Wednesday, June 1, 2011

How my garden grows - Be your own politics, grow your own garden, and maybe you can help out more.

Companion Planting is a theory that placing certain plants near each other will provide benefits to one another by attracting insect allies or repelling pests and, in some cases, enhancing the growth and flavor of one another.   By creating a little eco-system within your garden space where your veggies, herbs, flowers, and fruits can benefit each other simply by their proximity to one another.                    

I’ve planned our garden around this premise.  I’ve planted basil with my tomatoes to growth and flavor. Tomatoes and basil also does well with peppers so I’ve planted my peppers next to and alongside them.  Carrots and tomatoes are good together but tomatoes will stunt the growth of carrots so I’ve placed them away from each other.  Carrots and celery go well together in a salad but not so well in the garden so I’ve also separated them.  Cucumbers do well with peas, so I put them next to each other.  Garlic does well near cucumbers, peas, lettuce and celery; but, I’ve planted them closer to my zucchini because the bulbs release a chemical that repels beetles and root maggots which is something we had a problem with last year.  Lettuce and radishes are pretty much friendly with everyone.  I've interspersed marigolds throughout the garden because they discourage many types of pests.    In fact, I had them planted around my tomatoes last year and I recall a bare minimum of damage pests.  Purslane grows naturally where we have our garden and it’s a good friend to the garden.  It creates an edible ground cover that helps retain moisture in the soil.

We spent the better part of a day working on the garden.  After shopping for the plants that I had not started from seed we headed to the garden.  Poor hubby was sick and not at all happy about being forced into labor.  I needed his help but didn't expect the level of effort he exerted.  He really is awesome and I'm thankful for his fortitude.  My son "helped" us . . . sort of; we managed to wrench some work out of him.  

It was hard work on a hot day, but it will be so worth the effort.  We weeded and raked before laying out the tomato cage placement.  Once that was done, I planted the tomatoes, peppers and so on and so forth according to the plan above.  

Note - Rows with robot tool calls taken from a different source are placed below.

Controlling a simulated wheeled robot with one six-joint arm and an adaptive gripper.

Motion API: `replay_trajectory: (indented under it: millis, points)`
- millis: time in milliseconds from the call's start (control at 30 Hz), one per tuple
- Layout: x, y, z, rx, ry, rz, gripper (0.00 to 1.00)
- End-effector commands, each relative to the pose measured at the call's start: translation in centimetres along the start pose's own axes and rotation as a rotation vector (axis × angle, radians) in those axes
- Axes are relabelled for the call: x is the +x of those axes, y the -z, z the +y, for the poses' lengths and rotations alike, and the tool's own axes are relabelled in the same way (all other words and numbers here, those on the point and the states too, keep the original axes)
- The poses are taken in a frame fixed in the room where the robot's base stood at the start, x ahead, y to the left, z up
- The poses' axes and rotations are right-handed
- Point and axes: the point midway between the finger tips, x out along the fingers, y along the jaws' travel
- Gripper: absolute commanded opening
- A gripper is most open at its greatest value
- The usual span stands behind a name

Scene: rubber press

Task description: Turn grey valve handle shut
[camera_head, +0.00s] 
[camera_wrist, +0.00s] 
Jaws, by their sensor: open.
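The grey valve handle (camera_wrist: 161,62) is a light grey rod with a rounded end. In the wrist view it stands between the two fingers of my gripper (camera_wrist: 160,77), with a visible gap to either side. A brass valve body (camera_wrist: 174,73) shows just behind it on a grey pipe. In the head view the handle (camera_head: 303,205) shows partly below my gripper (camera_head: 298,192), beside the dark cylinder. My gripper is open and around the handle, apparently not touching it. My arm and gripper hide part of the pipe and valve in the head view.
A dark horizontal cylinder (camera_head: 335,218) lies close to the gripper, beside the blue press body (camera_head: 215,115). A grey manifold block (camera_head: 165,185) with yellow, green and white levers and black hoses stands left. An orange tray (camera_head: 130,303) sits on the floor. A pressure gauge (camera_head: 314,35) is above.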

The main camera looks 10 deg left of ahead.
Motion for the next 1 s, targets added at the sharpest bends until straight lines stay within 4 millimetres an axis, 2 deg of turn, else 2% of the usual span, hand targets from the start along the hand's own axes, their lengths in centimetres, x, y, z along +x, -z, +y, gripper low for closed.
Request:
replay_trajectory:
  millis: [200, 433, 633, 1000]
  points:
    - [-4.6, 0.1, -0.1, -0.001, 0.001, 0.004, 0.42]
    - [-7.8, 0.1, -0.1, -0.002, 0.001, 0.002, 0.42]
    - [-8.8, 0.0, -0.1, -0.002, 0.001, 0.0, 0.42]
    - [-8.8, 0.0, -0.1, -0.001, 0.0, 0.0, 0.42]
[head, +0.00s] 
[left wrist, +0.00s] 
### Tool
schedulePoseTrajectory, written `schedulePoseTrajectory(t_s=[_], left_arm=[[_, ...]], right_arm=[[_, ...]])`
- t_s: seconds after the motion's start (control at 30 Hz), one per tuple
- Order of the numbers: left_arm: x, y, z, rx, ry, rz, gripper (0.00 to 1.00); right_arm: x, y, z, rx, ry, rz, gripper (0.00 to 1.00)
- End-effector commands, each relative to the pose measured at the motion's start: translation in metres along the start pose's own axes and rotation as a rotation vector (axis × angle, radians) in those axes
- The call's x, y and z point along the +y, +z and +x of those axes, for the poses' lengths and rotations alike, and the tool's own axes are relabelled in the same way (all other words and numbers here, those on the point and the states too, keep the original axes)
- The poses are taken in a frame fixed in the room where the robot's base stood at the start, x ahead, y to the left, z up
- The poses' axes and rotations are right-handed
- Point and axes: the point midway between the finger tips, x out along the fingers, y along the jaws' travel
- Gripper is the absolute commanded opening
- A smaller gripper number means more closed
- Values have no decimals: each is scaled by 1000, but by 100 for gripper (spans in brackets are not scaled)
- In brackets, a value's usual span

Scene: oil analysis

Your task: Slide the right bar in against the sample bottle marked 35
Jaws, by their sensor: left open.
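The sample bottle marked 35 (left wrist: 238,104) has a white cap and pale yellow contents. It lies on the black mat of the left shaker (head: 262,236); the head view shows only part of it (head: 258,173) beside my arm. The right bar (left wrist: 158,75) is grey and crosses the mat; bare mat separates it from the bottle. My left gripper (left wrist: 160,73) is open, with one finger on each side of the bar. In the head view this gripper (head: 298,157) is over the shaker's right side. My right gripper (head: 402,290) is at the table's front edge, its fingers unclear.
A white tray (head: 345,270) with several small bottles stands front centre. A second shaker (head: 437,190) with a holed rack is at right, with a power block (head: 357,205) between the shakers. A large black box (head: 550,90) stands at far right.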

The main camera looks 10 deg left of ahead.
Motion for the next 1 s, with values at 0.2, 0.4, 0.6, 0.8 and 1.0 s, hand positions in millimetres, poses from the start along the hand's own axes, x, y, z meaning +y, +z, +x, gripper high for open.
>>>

Hubby laid out heavy plastic bags and topped them with wood chips in between certain plantings for easier access and for the added benefit of weed reduction.  Between myself, my son and hubby . . . mostly hubby . . . we humped bucket load after bucket load of wood chips.

I did all the planting and most of the weeding . . . there were lots of weeds and I know I'll be spending much time keeping them from taking over the garden.  

After everything was planted the whole garden got a good watering making sure that the soil was nice and soaked.  

We got home almost in time for bed . . . showers, dinner and cool beverages all around  before crashing.